= Short task =
Only the lines from the one containing "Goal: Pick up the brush" through the final line of the material below should be output, exactly as they stand.

= Material provided =

start

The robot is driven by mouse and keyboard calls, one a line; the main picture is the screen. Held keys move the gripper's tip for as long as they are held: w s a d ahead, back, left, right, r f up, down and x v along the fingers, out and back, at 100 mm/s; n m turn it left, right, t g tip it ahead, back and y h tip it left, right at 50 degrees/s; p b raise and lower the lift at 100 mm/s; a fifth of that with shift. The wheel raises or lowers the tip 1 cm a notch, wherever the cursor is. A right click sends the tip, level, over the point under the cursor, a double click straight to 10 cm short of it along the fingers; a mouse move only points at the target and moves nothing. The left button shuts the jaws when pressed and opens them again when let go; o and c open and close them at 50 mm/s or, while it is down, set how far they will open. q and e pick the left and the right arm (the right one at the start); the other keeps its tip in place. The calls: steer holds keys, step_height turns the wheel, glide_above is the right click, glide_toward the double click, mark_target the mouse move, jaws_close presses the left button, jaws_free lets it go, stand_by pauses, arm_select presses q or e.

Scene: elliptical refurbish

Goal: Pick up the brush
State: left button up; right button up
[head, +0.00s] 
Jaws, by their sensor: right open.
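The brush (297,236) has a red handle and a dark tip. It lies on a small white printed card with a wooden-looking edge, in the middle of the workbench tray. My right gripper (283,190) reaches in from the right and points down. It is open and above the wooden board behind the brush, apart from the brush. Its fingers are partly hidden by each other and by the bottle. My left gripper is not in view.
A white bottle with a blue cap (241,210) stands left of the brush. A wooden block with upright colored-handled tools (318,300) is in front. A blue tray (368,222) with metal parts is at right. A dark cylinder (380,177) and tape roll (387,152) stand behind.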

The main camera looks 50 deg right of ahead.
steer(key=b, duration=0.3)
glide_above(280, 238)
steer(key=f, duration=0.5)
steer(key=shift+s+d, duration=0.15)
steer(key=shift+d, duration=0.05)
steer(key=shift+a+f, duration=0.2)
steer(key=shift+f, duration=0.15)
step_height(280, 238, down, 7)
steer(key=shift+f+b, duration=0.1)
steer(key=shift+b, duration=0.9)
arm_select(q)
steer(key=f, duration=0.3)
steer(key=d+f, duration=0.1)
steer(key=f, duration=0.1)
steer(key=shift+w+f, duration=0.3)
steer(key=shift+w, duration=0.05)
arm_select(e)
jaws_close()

end

= Solution for this task =
Goal: Pick up the brush
State: left button up; right button up
[head, +0.00s] 
Jaws, by their sensor: right open.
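The brush (297,236) has a red handle and a dark tip. It lies on a small white printed card with a wooden-looking edge, in the middle of the workbench tray. My right gripper (283,190) reaches in from the right and points down. It is open and above the wooden board behind the brush, apart from the brush. Its fingers are partly hidden by each other and by the bottle. My left gripper is not in view.
A white bottle with a blue cap (241,210) stands left of the brush. A wooden block with upright colored-handled tools (318,300) is in front. A blue tray (368,222) with metal parts is at right. A dark cylinder (380,177) and tape roll (387,152) stand behind.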

The main camera looks 50 deg right of ahead.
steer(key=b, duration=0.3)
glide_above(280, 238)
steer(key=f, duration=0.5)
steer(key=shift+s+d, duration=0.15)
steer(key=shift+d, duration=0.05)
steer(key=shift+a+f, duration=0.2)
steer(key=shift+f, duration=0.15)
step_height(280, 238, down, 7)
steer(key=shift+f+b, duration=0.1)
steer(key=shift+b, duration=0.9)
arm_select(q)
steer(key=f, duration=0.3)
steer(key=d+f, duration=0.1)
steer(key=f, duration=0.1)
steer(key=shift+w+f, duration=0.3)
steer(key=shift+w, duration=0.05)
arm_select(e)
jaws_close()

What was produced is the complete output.